International experience, a security background and regulatory-compliance expertise are among the most in-demand skills in the executive job market this year, according to separate forecasts by executive-search firms Christian & Timbers and Trilogy Venture Search.
As U.S. companies continue to expand their overseas operations, and non-U.S. companies develop their businesses in the U.S., firms want to hire executives who can help them accomplish international goals, recruiters say. In addition, regulatory and legal requirements, especially those prompted by Sarbanes-Oxley legislation, are creating more demand for executives who are expert in those areas. Companies are also looking to hire executives who can bolster corporate security.
With companies more focused on the logistics of operating on a global scale, executives who understand international markets are in demand, says Charles Pappalardo, managing director of Trilogy Venture Search, Burlingame, Calif. One such in-demand position is vice president of global manufacturing, which generally pays a salary of $180,000 to $300,000, he says. This executive finds the best, and often most cost-efficient, places to make a company's products.

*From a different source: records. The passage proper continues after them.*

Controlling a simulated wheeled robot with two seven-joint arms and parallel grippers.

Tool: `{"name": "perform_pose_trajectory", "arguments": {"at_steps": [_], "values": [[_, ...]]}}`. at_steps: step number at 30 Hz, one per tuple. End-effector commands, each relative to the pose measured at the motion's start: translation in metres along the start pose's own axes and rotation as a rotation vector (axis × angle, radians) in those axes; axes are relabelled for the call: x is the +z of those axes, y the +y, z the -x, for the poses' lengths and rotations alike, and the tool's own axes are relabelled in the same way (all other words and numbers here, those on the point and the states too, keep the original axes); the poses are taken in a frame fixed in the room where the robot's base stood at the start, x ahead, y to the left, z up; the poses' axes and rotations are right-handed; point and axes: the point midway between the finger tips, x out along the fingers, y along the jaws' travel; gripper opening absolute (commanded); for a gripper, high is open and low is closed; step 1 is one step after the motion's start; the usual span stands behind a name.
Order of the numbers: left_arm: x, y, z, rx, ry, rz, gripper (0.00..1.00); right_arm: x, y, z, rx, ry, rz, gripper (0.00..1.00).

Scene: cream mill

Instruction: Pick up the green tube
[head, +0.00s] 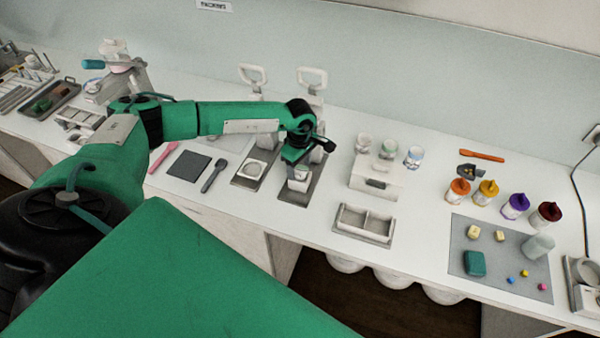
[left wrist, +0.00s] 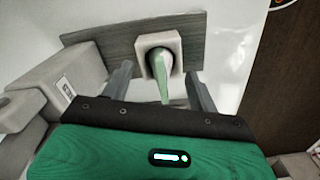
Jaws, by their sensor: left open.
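The green tube (left wrist: 161,88) is in the left wrist view, pale green and narrow, with its upper part seated in a pale square holder (left wrist: 146,43). The holder is on a grey plate (left wrist: 95,52). My left gripper (left wrist: 160,72) is open, with one finger on each side of the tube and holder; I cannot tell whether either finger touches. In the head view, my left gripper (head: 302,160) is above the grey plate (head: 293,197), and it hides the tube. My right gripper is not in view.
A white rack with jars (head: 375,178) and a divided tray (head: 365,223) stand to the right. Several colour-lidded jars (head: 487,192) and a grey mat (head: 462,238) lie further right. Bare bench shows between them.

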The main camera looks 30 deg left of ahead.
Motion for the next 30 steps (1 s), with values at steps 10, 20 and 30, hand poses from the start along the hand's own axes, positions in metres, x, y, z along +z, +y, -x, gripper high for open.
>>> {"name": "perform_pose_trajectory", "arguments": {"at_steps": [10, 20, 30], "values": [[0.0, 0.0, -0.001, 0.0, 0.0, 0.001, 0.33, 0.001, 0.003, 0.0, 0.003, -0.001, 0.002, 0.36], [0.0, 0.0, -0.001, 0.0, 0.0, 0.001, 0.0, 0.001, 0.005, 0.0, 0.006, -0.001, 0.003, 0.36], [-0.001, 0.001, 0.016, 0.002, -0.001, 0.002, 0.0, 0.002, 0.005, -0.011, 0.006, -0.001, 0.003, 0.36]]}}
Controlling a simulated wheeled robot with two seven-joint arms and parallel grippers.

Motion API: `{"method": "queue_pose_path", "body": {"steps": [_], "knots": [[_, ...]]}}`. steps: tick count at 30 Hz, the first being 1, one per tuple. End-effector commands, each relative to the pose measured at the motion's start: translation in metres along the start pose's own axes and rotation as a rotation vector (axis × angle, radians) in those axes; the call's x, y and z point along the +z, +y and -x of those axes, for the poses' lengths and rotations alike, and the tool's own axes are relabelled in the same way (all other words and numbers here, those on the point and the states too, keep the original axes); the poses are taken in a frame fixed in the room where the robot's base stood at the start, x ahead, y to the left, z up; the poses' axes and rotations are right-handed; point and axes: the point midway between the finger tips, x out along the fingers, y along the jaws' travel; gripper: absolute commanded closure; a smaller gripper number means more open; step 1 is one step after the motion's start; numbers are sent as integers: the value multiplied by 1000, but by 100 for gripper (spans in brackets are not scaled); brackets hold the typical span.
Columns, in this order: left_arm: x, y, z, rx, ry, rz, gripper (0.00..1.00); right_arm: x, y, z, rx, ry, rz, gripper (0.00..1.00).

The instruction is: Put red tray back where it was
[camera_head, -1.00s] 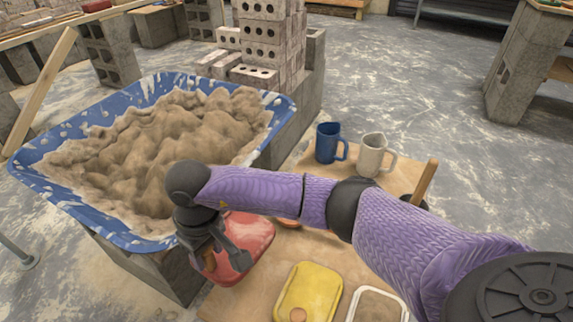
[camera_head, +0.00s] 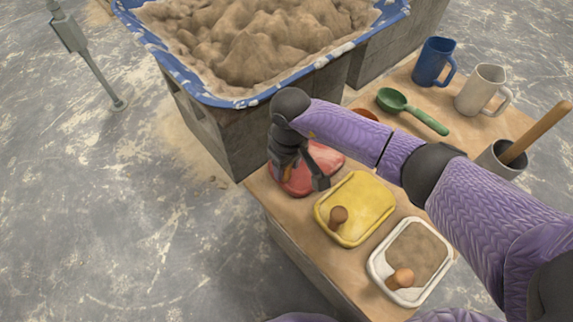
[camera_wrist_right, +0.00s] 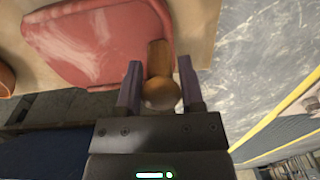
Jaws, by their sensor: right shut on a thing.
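The red tray (camera_head: 327,156) is at the far left end of the wooden table top, beside the yellow tray (camera_head: 352,205). My right gripper (camera_head: 302,176) is over it, shut on its wooden knob handle. In the right wrist view the handle (camera_wrist_right: 160,93) sits between the two fingers (camera_wrist_right: 160,70), and the red tray (camera_wrist_right: 105,42) extends beyond them. It looks level and at or very near the table; I cannot tell whether it touches. My arm and gripper hide part of it. My left gripper is not in view.
A white tray (camera_head: 374,265) of mortar stands in front of the yellow one. The blue mortar tub (camera_head: 190,84) rises behind the red tray.

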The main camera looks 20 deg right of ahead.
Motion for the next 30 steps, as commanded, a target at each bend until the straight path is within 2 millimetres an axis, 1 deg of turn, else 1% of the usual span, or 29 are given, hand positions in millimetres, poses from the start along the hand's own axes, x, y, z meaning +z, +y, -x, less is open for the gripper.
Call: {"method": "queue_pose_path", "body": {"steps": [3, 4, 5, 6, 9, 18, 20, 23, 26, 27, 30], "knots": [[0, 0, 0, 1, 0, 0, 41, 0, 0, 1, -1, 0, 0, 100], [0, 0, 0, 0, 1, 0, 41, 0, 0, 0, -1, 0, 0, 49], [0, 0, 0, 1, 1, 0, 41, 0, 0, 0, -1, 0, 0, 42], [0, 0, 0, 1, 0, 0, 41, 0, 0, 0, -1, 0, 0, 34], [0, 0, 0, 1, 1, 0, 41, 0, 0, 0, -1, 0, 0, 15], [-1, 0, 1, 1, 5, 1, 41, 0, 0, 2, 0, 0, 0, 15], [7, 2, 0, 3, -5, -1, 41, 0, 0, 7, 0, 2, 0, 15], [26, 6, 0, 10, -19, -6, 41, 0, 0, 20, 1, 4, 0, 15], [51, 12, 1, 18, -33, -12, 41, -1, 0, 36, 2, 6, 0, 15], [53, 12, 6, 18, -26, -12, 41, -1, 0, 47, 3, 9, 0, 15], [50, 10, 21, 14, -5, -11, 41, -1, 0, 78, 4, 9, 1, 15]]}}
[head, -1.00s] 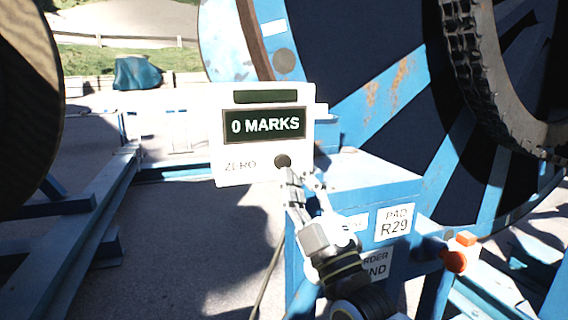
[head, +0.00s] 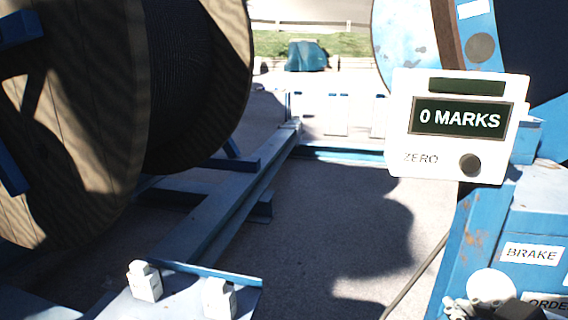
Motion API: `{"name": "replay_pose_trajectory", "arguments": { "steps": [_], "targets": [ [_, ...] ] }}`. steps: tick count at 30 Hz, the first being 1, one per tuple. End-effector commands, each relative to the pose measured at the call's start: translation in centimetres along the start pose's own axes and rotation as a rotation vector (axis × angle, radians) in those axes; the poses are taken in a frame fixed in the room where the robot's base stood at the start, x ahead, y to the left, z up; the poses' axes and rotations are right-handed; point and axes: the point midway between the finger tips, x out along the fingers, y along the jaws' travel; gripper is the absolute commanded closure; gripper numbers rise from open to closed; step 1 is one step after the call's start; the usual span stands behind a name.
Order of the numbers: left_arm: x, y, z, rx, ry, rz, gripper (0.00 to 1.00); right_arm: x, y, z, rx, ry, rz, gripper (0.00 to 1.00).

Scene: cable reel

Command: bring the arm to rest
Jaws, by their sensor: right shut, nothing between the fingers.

A similar hot job is vice president of global logistics, which typically pays between $200,000 and $350,000. This person figures out how to move a company's products around the globe, going from raw materials to distribution of the finished product. "A lot of times we're manufacturing component parts in two or three different places, then getting them into other places to be assembled," Mr. Pappalardo says. "The logistics network becomes very complex."
Companies are also looking for chief financial officers and human-resources executives with global expertise, says Brian Sullivan, chairman and chief executive officer of Christian & Timbers in New York. A "global CFO," for instance, can navigate the financial complexities that arise from doing business in different countries. A global human-resources executive understands local hiring customs and cultures around the world.
Security concerns continue to create demand for executive hires. Mr. Sullivan says two hot security-related positions this year are director of homeland-security business development, and chief security officer. The first position helps companies build relationships and win contracts from the U.S. government's Department of Homeland Security. A chief security officer not only keeps a company's technology systems secure, but also oversees security for company buildings and grounds. For this position, a military, Federal Bureau of Investigation or Secret Service background is a major plus.
Mr. Sullivan says compliance concerns are causing increased demand for several different positions, including a "forensic" chief financial officer and a "narrow and deep" public-company board director. A forensic chief financial officer is a financial executive who doesn't just crunch numbers but who can spot potential fraud and abuse. Narrow-and-deep board members bring specific expertise to the board rather than just general knowledge and a famous name.
"This whole area of compliance continues to roll along like a snowball down a hill," Mr. Sullivan says. "First it was Sarbanes-Oxley, now it's Spitzer [New York Attorney General Eliot Spitzer] and company." He adds, "You're also finding that board members now are way more hands on than they ever had been in the past."
Christian & Timbers also identified jobs that aren't likely to be in demand this year. They include executives and brokers in the insurance industry, which has been buffeted by Mr. Spitzer's probes. Demand for executives in the airline industry is also likely to remain cool as the airline business continues to suffer. Another not-so-hot job now that the U.S. elections are over: political campaign managers.